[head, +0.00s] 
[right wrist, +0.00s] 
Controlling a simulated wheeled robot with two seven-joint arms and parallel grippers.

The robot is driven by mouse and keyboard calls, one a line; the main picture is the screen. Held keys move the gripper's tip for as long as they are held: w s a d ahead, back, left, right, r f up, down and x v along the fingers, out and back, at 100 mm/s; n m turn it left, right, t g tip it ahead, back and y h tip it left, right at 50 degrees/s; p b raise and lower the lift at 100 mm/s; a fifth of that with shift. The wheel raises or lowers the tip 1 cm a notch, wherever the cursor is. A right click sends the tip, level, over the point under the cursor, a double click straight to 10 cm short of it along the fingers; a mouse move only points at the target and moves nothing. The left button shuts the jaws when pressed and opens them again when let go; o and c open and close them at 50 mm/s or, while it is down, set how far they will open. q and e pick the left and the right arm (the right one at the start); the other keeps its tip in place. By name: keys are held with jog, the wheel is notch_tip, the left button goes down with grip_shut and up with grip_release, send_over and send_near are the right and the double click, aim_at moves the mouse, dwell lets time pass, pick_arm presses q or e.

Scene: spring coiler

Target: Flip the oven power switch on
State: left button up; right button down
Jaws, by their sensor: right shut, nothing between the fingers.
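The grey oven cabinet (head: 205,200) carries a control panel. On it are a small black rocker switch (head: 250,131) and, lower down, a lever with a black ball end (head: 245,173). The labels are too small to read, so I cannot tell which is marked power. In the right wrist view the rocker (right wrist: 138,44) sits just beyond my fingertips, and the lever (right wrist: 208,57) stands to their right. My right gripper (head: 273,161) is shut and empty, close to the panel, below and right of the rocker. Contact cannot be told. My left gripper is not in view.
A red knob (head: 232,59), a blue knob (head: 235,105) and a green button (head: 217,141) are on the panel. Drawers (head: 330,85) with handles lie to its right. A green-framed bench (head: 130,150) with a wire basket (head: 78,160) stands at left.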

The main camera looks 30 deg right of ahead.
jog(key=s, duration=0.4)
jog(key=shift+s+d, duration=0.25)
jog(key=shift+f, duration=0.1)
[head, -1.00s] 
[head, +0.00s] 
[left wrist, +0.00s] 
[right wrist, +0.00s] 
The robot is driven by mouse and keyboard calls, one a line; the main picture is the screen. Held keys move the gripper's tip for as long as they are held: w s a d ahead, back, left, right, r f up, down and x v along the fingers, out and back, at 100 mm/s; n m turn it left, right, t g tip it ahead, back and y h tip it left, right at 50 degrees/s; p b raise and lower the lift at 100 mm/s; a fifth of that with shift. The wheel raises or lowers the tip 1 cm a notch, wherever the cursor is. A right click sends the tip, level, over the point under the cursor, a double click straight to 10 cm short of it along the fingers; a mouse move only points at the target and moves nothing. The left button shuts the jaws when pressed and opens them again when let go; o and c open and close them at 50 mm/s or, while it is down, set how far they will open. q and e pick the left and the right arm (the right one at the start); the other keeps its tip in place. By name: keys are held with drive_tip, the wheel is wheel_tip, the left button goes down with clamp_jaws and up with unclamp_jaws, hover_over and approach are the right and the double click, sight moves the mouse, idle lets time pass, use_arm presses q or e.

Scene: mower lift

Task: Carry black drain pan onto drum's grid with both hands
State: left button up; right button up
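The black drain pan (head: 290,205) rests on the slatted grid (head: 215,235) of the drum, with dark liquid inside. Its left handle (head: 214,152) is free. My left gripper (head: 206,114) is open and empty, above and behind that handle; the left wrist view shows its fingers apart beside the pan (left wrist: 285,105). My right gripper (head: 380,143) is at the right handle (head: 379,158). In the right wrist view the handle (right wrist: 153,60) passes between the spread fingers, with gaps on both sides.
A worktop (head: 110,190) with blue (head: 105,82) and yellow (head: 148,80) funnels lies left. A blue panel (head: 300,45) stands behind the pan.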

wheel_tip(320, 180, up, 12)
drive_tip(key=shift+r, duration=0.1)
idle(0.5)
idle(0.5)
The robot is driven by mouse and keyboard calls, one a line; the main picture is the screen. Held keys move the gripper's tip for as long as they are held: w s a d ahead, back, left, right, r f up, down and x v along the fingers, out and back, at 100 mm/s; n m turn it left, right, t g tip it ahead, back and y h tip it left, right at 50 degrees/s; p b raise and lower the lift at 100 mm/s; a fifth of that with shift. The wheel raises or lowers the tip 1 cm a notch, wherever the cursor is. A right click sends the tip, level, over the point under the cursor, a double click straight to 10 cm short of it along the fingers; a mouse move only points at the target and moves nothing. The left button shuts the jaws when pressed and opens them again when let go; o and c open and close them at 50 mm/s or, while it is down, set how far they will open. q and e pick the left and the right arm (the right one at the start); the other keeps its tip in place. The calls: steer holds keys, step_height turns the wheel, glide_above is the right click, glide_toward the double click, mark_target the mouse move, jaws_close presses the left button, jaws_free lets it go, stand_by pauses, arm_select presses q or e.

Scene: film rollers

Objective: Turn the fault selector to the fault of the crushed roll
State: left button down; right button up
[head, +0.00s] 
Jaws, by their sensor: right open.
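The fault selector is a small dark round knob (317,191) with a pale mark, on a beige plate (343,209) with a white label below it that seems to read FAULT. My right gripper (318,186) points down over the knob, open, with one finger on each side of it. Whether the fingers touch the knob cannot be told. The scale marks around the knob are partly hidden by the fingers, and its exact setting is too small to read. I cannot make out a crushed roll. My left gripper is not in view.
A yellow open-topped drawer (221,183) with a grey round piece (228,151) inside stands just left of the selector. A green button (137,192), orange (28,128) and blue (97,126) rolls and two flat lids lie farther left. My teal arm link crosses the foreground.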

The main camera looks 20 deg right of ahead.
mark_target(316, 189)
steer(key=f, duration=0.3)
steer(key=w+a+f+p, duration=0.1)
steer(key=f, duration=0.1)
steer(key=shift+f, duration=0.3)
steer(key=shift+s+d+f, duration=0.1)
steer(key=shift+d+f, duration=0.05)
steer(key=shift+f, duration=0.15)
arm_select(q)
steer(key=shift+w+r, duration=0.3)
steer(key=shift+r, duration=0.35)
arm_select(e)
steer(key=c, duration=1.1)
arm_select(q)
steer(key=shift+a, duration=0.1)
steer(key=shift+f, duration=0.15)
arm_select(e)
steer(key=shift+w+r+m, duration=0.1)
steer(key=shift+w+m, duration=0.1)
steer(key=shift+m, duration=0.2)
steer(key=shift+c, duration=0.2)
*****
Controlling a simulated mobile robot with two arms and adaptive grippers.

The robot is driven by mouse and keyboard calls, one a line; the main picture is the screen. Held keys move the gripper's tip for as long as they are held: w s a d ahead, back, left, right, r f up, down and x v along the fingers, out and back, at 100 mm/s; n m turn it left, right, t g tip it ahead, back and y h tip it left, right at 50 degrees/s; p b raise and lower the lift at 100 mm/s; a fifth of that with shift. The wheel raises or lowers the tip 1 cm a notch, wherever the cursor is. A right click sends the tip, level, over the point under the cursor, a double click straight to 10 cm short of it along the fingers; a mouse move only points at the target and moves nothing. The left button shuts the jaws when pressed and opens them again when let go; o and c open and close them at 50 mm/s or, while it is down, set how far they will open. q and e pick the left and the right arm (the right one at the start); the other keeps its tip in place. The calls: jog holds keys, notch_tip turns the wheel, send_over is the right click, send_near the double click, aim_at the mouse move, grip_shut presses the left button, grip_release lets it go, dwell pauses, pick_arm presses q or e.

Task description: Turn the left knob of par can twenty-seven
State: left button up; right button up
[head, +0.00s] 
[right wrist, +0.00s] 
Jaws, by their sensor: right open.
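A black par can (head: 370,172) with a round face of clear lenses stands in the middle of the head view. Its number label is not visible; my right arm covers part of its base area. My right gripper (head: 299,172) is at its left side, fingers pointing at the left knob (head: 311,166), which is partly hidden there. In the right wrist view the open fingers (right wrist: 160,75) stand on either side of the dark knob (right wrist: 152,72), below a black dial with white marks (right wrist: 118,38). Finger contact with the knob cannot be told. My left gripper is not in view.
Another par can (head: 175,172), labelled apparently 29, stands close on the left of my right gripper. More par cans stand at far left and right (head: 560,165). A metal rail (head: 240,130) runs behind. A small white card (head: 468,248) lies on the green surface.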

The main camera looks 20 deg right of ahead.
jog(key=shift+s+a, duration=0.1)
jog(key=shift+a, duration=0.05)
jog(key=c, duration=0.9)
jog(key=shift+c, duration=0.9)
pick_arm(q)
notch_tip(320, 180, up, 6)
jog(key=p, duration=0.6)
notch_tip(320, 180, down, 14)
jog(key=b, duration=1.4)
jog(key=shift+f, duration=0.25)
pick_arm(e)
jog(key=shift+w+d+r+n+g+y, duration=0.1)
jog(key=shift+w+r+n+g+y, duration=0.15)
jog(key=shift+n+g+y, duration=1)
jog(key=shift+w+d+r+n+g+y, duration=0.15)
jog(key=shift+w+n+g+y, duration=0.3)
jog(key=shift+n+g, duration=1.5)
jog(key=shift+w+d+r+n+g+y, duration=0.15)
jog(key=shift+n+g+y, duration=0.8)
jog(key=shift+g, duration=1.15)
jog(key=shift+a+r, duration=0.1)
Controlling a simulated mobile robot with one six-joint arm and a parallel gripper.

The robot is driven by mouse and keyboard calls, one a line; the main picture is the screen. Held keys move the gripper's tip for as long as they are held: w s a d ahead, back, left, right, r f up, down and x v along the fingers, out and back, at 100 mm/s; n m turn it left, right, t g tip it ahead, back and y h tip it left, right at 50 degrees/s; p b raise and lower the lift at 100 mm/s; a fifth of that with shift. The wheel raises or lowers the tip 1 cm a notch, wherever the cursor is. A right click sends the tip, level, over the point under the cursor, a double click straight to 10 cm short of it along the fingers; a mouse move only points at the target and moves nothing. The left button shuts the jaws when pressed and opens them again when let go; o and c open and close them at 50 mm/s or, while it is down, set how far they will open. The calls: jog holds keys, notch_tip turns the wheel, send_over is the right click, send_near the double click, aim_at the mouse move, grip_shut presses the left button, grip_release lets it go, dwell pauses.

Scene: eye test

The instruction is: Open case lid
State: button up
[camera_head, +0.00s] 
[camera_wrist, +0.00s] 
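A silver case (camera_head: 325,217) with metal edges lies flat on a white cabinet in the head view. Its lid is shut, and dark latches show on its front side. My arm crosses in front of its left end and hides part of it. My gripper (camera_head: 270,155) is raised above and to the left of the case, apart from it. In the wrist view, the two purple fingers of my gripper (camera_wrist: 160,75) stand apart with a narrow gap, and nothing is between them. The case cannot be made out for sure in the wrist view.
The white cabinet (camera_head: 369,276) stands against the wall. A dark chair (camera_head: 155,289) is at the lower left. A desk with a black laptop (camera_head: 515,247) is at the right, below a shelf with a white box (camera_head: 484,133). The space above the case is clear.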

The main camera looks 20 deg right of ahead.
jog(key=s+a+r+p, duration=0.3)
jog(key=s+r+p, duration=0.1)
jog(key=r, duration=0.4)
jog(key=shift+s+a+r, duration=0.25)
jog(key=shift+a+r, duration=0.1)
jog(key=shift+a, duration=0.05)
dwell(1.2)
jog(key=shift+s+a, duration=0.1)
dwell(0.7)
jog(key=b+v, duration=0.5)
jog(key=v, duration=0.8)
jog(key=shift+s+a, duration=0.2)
*****
Report the number of lines in the listing that include the string "joint"; give nothing but the number.

== Final result ==
2